No hace muchos días mi padre me dijo en el transcurso de una conversación telefónica que no hay que olvidarse de disfrutar de las pequeñas cosas. Su comentario no fue gratuito. Estaba relacionado con lo que estábamos hablando y tenía relación con la escuela y alguna actividad que había hecho con los niños.

Escribí su frase en un papel como siempre hago cuando dice cosas que me llaman la atención y me pareció maravilloso que todavía fuera capaz en cierta manera de filosofar y de pensar y decir cosas bonitas. Me demostró también que estaba conectado con la conversación que manteníamos. La escuela le interesa. La suya y la mía. Sonrío mientras lo escribo. Gracias al efecto de las conversaciones espejo ahora emplea la expresión: «nuestra escuela«. Me pareció delicioso oírselo decir hace unos días. Lo pronunció con tono de pregunta y yo respondí afirmativamente con una sonrisa: Sí, sí, nuestra escuela.

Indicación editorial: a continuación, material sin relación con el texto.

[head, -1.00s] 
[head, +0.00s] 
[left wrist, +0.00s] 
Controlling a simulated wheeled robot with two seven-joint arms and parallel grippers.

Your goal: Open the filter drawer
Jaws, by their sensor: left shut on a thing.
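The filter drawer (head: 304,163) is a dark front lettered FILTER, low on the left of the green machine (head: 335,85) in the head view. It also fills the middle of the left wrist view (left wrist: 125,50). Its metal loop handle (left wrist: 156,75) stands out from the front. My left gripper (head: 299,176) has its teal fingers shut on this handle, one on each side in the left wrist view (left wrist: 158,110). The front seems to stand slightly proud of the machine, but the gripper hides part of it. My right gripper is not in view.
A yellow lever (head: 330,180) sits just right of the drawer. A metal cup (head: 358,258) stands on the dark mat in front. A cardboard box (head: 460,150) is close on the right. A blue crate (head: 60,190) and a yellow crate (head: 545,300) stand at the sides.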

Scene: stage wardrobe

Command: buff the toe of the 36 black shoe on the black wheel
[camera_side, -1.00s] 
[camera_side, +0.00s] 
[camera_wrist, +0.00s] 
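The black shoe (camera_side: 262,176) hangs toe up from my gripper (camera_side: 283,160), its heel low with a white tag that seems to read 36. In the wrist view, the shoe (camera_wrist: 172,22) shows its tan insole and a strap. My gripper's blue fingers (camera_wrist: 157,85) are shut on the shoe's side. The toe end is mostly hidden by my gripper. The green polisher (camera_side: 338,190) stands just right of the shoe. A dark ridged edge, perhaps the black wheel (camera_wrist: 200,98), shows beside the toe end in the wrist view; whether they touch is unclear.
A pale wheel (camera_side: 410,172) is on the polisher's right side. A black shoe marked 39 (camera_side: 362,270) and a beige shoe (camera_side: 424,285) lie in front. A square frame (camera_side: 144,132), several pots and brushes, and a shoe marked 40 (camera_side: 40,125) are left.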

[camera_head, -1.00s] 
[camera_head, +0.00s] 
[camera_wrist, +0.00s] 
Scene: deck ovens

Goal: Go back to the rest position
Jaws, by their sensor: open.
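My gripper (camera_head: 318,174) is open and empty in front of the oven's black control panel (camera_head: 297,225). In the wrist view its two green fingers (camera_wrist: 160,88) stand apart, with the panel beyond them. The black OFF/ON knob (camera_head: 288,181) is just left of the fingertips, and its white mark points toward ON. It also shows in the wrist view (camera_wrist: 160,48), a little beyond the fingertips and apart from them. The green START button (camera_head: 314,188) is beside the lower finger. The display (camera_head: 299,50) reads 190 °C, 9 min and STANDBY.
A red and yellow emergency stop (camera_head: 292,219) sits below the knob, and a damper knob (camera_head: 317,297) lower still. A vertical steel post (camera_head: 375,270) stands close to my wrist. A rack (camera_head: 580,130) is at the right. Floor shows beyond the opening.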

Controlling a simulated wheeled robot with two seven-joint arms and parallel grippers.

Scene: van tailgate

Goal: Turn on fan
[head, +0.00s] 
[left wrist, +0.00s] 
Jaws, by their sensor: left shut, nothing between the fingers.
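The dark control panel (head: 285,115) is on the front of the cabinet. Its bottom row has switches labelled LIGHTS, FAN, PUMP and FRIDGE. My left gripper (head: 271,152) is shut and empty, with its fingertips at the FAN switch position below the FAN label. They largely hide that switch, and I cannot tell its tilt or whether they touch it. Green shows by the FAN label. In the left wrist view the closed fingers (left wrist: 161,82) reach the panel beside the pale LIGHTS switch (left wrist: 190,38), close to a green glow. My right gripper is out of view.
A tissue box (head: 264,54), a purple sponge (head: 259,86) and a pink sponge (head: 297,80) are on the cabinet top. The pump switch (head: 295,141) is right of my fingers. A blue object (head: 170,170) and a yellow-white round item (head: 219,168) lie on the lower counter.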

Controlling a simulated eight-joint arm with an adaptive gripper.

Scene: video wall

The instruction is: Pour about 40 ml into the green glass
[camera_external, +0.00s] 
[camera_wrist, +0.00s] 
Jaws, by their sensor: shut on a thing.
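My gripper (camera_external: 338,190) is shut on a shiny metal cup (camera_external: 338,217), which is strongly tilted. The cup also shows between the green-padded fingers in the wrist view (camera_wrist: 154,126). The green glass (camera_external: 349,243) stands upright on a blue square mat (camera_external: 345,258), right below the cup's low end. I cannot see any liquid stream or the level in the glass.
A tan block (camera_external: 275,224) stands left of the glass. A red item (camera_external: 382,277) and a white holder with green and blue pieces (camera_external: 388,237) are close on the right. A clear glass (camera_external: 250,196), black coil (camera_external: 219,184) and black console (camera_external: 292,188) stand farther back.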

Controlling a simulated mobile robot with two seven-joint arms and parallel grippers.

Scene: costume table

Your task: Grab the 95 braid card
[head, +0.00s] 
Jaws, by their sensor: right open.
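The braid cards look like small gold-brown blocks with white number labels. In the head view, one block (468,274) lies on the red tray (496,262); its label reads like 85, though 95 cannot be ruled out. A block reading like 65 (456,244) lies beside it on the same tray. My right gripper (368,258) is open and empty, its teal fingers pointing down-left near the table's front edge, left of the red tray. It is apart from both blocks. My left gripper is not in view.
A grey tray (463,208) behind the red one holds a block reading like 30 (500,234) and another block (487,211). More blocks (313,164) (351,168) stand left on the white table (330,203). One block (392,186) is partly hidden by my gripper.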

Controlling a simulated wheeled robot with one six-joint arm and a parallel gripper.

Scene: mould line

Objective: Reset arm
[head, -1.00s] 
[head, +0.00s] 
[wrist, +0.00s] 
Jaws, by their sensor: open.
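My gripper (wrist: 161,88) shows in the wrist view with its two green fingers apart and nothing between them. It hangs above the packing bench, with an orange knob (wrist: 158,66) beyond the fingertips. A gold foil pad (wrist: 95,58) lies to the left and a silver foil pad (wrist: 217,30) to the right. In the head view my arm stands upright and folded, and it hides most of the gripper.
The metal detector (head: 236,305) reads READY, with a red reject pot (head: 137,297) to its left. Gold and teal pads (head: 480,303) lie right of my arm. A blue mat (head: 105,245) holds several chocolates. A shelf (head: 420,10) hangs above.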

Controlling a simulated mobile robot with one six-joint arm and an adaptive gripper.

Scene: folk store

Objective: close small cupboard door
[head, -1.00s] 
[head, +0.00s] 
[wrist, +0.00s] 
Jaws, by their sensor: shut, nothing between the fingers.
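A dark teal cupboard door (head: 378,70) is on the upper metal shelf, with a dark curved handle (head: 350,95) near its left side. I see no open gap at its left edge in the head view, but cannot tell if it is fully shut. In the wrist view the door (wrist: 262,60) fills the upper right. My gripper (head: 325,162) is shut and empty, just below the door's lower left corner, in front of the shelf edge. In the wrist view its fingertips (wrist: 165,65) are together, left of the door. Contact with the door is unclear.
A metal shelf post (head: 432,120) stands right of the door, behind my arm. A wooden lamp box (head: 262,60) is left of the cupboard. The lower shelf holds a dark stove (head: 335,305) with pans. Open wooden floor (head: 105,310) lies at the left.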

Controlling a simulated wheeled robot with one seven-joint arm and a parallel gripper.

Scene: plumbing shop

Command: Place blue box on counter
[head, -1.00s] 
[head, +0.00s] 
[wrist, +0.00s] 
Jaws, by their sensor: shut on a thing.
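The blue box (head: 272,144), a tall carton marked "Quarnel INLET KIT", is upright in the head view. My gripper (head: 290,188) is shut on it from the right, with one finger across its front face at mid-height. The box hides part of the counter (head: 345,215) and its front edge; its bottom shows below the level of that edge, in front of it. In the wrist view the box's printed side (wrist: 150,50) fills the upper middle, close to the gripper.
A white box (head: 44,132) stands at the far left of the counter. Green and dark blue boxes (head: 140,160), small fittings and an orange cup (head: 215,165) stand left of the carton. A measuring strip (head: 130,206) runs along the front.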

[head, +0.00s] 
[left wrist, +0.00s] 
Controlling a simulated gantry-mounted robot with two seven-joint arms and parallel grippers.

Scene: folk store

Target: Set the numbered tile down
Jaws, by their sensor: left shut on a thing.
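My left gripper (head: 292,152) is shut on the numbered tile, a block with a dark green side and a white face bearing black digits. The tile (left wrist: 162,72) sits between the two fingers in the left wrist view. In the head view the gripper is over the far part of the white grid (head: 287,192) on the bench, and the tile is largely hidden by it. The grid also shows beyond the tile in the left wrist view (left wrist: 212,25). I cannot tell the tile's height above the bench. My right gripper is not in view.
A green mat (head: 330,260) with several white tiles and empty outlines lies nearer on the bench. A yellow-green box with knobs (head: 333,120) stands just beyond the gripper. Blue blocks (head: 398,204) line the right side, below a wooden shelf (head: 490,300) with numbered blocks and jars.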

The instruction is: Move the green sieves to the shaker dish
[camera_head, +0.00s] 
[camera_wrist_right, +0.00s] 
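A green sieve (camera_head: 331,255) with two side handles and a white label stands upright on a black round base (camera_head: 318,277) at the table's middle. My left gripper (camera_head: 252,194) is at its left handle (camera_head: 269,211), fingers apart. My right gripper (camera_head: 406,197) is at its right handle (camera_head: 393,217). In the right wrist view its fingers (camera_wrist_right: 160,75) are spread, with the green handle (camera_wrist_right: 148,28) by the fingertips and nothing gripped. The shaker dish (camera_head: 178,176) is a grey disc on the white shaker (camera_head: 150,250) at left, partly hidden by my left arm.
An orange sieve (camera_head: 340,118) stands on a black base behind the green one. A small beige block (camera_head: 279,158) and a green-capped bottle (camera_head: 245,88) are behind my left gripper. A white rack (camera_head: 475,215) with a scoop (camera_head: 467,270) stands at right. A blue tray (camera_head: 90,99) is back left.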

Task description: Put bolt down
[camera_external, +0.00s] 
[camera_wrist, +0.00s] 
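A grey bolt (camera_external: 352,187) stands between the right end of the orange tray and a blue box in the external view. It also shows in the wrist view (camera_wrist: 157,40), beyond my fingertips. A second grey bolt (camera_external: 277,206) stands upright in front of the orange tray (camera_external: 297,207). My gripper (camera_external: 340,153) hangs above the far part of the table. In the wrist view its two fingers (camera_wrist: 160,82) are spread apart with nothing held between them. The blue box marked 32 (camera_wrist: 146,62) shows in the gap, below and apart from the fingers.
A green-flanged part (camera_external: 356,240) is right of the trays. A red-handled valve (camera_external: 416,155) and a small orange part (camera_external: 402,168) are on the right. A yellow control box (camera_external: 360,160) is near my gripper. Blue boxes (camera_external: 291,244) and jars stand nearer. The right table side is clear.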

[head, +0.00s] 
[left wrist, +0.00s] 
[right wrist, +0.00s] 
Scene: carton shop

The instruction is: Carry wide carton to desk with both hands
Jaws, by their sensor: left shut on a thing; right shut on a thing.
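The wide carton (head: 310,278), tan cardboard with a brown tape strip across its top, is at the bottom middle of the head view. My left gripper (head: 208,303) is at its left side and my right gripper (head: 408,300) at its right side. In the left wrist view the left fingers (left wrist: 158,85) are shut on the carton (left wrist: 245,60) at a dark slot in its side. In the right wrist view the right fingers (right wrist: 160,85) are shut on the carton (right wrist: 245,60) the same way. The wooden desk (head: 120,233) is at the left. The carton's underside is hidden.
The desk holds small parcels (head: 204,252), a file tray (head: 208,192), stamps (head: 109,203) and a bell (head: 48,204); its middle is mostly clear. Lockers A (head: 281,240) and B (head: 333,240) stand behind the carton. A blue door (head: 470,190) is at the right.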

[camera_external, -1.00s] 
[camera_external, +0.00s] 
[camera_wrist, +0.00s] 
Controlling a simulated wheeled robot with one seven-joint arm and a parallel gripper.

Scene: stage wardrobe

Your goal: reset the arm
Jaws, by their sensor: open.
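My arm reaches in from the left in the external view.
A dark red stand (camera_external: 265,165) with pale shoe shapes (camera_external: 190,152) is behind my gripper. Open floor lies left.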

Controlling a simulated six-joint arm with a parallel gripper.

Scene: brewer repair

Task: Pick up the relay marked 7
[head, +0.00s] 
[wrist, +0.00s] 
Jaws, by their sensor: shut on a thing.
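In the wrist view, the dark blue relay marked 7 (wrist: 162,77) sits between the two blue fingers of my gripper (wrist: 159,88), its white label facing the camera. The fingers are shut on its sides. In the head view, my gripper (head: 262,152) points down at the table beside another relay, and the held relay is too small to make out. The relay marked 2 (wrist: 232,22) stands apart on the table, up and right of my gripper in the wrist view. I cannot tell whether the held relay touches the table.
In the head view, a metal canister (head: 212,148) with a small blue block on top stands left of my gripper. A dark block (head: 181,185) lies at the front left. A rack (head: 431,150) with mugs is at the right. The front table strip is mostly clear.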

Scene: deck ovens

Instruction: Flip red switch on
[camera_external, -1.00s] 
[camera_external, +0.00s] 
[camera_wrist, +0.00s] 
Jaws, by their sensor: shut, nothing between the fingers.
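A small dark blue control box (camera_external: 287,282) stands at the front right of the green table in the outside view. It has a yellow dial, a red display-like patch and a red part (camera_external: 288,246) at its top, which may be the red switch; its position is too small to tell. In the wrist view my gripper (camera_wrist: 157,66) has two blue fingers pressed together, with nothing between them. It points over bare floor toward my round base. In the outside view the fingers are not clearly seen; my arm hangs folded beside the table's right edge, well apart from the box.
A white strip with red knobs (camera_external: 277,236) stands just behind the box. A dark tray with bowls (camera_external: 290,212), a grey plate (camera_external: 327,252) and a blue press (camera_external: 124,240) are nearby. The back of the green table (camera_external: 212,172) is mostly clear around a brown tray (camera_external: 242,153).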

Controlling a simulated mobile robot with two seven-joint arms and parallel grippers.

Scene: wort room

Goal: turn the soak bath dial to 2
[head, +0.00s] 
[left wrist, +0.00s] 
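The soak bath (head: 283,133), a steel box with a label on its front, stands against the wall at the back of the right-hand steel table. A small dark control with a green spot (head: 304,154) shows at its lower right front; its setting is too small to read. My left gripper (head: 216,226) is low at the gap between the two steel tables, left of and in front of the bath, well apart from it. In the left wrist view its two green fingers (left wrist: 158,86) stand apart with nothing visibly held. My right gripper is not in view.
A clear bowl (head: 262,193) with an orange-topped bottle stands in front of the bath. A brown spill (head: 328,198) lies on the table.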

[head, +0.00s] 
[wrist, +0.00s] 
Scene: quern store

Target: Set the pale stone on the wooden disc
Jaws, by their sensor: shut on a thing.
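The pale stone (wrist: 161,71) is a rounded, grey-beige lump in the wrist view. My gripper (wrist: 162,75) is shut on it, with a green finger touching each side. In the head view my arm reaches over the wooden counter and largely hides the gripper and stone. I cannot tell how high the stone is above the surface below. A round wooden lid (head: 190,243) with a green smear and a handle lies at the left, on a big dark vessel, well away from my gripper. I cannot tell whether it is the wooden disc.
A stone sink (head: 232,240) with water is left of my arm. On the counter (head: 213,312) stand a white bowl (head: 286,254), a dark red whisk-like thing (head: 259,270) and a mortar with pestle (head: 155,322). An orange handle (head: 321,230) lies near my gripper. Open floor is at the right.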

Confío que ambos sabremos encontrar la manera de seguir disfrutando de pequeñas cosas, el tiempo que podamos compartir.


 

 

¿HASTA CUÁNDO? Y EL SEÑOR PERKINS

Últimamente me pregunto a menudo: ¿Hasta cuándo? ¿Hasta cuándo podré seguir manteniendo la bonita relación que me une a mi padre? ¿Conseguirá el alzhéimer destruirla, igual que ha hecho con la mayor parte de sus recuerdos?

Procuro no quedarme atrapada en la pregunta. Me gustaría borrarla y encontrar la manera de esquivarla, que mi cabeza no la formule, pero cada vez con más frecuencia, cuando cuelgo el teléfono después de hablar con él, no lo consigo.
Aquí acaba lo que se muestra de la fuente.